What are the potential pitfalls? A common problem is that the space required by text on screens or reports differs between languages. For example the phrase 'enter name and address' is 22 characters. In German the equivalent phrase would be 'Geben Sie ihr Name und Adresse ein' which is 34 characters. We're often faced with the problem that the translated language requires more screen and report space than the equivalent English. So test carefully that truncation doesn't occur. And consider the cosmetic appeal of the resulting screen or report.

There are some legal aspects that you need to research. Obviously every country makes its own laws. In Germany, for example, there are quite restrictive laws that disallow anyone to make claims that a product is better than another company's product. Not to forget that the United States also has export laws. Encryption algorithms are an obvious example. So do a little research, and if you are using a translation agency then ask for advice.
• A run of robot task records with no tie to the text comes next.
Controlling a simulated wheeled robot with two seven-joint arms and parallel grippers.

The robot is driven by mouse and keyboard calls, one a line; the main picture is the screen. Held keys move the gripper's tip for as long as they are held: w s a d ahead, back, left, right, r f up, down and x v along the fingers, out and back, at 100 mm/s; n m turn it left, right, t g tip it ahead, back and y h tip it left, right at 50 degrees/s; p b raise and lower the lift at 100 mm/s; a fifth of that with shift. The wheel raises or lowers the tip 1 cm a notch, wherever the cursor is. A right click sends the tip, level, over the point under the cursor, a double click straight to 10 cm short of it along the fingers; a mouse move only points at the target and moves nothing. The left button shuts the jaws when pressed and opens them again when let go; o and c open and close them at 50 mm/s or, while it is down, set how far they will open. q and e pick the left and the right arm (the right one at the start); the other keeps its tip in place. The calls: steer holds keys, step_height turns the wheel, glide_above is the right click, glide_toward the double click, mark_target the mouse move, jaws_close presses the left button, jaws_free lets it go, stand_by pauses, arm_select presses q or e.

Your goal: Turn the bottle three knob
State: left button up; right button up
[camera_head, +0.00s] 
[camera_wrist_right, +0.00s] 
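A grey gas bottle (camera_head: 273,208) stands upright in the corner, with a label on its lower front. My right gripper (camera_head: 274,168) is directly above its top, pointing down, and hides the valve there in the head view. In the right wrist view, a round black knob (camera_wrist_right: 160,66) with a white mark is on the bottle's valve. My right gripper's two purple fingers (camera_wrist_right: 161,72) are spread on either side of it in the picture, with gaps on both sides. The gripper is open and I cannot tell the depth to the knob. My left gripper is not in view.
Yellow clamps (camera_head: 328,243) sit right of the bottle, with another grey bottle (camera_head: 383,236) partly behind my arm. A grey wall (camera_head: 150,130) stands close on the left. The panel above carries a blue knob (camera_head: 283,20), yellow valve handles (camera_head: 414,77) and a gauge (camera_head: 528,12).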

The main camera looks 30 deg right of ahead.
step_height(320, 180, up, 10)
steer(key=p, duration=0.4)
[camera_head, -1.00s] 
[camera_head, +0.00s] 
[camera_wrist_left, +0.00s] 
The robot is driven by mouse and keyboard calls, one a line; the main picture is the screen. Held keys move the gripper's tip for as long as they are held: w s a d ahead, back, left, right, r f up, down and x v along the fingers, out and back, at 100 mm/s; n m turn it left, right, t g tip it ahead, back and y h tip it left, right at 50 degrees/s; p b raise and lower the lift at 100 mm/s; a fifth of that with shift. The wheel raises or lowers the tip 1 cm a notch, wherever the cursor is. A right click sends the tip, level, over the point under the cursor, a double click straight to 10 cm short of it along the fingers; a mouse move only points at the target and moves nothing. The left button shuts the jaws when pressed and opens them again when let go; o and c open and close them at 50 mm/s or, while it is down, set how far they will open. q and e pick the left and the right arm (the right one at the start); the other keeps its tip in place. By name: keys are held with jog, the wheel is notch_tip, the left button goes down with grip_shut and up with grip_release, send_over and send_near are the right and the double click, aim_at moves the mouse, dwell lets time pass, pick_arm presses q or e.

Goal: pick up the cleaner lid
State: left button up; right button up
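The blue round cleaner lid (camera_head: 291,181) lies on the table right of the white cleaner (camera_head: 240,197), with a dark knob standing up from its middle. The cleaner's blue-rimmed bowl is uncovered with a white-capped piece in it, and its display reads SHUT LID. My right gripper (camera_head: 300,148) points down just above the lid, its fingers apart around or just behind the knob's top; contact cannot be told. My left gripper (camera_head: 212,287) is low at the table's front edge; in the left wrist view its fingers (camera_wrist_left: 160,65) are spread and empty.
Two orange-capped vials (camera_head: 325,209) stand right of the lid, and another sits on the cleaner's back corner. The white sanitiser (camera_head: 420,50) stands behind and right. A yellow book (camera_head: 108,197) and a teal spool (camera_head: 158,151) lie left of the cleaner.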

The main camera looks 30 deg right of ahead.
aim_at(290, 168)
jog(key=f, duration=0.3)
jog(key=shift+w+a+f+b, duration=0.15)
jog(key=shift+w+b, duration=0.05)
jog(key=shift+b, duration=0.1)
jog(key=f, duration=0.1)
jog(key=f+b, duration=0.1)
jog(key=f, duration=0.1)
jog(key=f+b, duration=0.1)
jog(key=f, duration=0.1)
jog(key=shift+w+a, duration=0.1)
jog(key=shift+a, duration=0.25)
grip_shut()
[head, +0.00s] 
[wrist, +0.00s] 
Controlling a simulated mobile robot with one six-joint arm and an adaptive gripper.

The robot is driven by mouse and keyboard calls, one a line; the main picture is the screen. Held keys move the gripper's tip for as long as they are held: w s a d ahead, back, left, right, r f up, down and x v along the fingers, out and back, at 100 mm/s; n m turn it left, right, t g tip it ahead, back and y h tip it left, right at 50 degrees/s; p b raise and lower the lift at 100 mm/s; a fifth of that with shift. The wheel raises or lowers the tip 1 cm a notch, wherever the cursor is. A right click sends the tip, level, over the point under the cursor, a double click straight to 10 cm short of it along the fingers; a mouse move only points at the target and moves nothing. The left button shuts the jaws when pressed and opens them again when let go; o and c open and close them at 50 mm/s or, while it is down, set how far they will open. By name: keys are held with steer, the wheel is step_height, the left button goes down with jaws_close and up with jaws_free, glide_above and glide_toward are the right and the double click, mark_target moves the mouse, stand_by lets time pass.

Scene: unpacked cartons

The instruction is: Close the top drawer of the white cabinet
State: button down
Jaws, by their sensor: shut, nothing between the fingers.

Copy protection, upgrades, error reporting are all issues that will broaden if you want to sell software offshore. You also need to take account that date format, paper sizes, currency symbols, sort order and addresses might differ, and lets not forget that the majority of the world uses the metric system for weights and measurement.

The translations don't have to perfect. In saying this I am not suggesting you lower your standards. But most people appreciate that you have taken the trouble to translate the text, and will overlook the odd mistake. And let's be realistic, the English used in your software will likely have the odd typo anyway.

Organising a marketing agreement with a local distributor can also provide a useful resource not only for the product's language development, but in ongoing product promotion and support.

Microsoft provides an extensive resource available on their web site. There are several very helpful news groups that you can subscribe to and a number of books are devoted to the topic of software localization.

I hope this has given you something to think about.